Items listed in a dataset
★ ★ ★ ★ ★
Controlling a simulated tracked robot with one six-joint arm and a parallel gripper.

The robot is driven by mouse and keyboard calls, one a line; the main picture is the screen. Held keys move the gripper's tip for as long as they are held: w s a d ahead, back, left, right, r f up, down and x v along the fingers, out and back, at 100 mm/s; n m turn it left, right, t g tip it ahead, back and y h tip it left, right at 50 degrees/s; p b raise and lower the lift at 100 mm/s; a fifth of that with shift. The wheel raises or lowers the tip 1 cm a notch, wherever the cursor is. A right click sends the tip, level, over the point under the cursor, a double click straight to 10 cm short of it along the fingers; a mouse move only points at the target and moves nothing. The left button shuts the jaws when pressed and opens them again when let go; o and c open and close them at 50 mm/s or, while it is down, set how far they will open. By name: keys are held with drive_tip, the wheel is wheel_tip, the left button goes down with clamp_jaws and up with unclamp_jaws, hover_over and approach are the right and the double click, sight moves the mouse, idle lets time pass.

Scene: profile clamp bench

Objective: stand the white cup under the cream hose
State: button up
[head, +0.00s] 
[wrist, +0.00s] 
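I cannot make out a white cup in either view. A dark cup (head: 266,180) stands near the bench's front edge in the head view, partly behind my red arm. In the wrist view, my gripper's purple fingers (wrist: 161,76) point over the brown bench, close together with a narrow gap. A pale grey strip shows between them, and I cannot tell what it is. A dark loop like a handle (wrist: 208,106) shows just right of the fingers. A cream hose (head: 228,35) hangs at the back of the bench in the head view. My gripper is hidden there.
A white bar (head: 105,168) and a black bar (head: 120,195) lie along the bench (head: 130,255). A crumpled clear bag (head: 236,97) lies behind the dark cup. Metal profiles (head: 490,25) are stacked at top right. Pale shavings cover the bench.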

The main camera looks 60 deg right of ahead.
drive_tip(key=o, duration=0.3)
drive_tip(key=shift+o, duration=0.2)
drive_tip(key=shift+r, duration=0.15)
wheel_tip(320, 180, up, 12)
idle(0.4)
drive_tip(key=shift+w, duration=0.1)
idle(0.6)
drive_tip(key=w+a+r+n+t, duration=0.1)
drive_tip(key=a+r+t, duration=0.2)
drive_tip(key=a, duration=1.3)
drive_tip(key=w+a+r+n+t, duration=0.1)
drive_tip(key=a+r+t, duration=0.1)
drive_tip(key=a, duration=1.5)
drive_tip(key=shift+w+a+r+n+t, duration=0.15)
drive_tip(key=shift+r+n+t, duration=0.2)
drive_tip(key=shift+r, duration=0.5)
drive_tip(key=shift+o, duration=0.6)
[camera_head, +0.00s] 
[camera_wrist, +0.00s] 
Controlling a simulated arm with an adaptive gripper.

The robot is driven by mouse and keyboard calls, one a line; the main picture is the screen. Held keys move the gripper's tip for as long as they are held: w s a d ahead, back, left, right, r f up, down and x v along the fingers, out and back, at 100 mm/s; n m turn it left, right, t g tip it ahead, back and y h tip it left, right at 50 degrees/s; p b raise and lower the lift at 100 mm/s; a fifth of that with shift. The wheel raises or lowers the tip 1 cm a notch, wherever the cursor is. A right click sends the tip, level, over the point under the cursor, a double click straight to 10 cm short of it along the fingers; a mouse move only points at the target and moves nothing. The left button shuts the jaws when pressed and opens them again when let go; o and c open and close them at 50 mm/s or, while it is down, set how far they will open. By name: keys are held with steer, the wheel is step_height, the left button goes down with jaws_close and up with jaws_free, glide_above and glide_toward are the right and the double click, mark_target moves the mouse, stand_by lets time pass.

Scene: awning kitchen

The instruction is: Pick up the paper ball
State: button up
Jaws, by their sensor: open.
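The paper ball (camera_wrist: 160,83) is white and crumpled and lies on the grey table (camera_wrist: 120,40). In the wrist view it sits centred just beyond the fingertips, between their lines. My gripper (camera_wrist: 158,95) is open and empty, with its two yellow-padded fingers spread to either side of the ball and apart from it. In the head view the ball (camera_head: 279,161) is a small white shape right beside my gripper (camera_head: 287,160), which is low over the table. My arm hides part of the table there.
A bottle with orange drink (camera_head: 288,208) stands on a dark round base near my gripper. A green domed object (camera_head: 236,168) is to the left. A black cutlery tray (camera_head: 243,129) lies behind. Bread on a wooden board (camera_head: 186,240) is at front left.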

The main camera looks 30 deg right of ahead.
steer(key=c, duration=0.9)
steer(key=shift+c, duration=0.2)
★ ★ ★ ★ ★
Go through the listing above and locate each line that holds the word "Scene". Copy those lines.

Scene: profile clamp bench
Scene: awning kitchen

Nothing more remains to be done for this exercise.